§ Do this: Return each entry exactly, omitting nothing.

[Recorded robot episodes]
^^^^^^^^^^^^^^^^

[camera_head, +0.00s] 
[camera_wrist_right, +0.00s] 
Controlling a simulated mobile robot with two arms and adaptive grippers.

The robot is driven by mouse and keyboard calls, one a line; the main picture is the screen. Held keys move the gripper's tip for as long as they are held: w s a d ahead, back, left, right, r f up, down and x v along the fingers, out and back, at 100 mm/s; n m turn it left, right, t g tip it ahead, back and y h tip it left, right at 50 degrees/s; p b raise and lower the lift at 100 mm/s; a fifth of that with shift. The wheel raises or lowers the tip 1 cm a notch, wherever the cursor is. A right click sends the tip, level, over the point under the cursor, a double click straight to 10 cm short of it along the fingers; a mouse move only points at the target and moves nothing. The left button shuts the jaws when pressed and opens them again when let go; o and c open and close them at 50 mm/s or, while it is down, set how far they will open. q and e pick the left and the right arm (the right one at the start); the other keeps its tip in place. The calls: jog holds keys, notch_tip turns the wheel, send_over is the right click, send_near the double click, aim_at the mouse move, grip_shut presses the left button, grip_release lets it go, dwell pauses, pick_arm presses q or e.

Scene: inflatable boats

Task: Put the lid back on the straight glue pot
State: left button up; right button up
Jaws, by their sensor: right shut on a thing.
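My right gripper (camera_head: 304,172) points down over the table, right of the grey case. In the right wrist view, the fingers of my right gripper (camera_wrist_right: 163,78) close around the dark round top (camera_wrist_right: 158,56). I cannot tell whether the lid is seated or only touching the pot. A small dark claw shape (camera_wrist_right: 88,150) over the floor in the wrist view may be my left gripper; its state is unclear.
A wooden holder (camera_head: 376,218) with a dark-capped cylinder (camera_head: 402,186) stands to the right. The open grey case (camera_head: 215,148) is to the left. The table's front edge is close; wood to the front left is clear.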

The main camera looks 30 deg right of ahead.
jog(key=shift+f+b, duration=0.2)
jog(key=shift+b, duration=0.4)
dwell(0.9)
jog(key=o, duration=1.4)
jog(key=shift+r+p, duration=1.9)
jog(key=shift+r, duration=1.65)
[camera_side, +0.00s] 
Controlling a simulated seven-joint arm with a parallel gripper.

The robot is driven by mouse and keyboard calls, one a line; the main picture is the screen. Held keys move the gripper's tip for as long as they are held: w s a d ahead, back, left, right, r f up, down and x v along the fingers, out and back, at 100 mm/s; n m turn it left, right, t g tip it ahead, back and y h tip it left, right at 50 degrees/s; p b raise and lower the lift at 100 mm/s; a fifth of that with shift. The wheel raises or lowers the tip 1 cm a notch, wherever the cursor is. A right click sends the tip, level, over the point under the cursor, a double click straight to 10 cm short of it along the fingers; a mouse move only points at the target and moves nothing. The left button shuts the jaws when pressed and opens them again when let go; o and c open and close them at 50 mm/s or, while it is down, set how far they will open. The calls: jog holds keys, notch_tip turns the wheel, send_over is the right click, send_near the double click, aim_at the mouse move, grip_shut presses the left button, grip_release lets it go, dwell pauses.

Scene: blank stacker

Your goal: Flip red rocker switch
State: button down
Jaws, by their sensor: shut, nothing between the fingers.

^^^^^^^^^^^^^^^^

§ Response for this exercise:
[camera_head, +0.00s] 
[camera_wrist_right, +0.00s] 
Controlling a simulated mobile robot with two arms and adaptive grippers.

The robot is driven by mouse and keyboard calls, one a line; the main picture is the screen. Held keys move the gripper's tip for as long as they are held: w s a d ahead, back, left, right, r f up, down and x v along the fingers, out and back, at 100 mm/s; n m turn it left, right, t g tip it ahead, back and y h tip it left, right at 50 degrees/s; p b raise and lower the lift at 100 mm/s; a fifth of that with shift. The wheel raises or lowers the tip 1 cm a notch, wherever the cursor is. A right click sends the tip, level, over the point under the cursor, a double click straight to 10 cm short of it along the fingers; a mouse move only points at the target and moves nothing. The left button shuts the jaws when pressed and opens them again when let go; o and c open and close them at 50 mm/s or, while it is down, set how far they will open. q and e pick the left and the right arm (the right one at the start); the other keeps its tip in place. The calls: jog holds keys, notch_tip turns the wheel, send_over is the right click, send_near the double click, aim_at the mouse move, grip_shut presses the left button, grip_release lets it go, dwell pauses, pick_arm presses q or e.

Scene: inflatable boats

Task: Put the lid back on the straight glue pot
State: left button up; right button up
Jaws, by their sensor: right shut on a thing.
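My right gripper (camera_head: 304,172) points down over the table, right of the grey case. In the right wrist view, the fingers of my right gripper (camera_wrist_right: 163,78) close around the dark round top (camera_wrist_right: 158,56). I cannot tell whether the lid is seated or only touching the pot. A small dark claw shape (camera_wrist_right: 88,150) over the floor in the wrist view may be my left gripper; its state is unclear.
A wooden holder (camera_head: 376,218) with a dark-capped cylinder (camera_head: 402,186) stands to the right. The open grey case (camera_head: 215,148) is to the left. The table's front edge is close; wood to the front left is clear.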

The main camera looks 30 deg right of ahead.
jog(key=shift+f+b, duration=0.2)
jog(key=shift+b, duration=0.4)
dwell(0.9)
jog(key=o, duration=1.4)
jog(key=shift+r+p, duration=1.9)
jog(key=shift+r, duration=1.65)
[camera_side, +0.00s] 
Controlling a simulated seven-joint arm with a parallel gripper.

The robot is driven by mouse and keyboard calls, one a line; the main picture is the screen. Held keys move the gripper's tip for as long as they are held: w s a d ahead, back, left, right, r f up, down and x v along the fingers, out and back, at 100 mm/s; n m turn it left, right, t g tip it ahead, back and y h tip it left, right at 50 degrees/s; p b raise and lower the lift at 100 mm/s; a fifth of that with shift. The wheel raises or lowers the tip 1 cm a notch, wherever the cursor is. A right click sends the tip, level, over the point under the cursor, a double click straight to 10 cm short of it along the fingers; a mouse move only points at the target and moves nothing. The left button shuts the jaws when pressed and opens them again when let go; o and c open and close them at 50 mm/s or, while it is down, set how far they will open. The calls: jog holds keys, notch_tip turns the wheel, send_over is the right click, send_near the double click, aim_at the mouse move, grip_shut presses the left button, grip_release lets it go, dwell pauses.

Scene: blank stacker

Your goal: Flip red rocker switch
State: button down
Jaws, by their sensor: shut, nothing between the fingers.

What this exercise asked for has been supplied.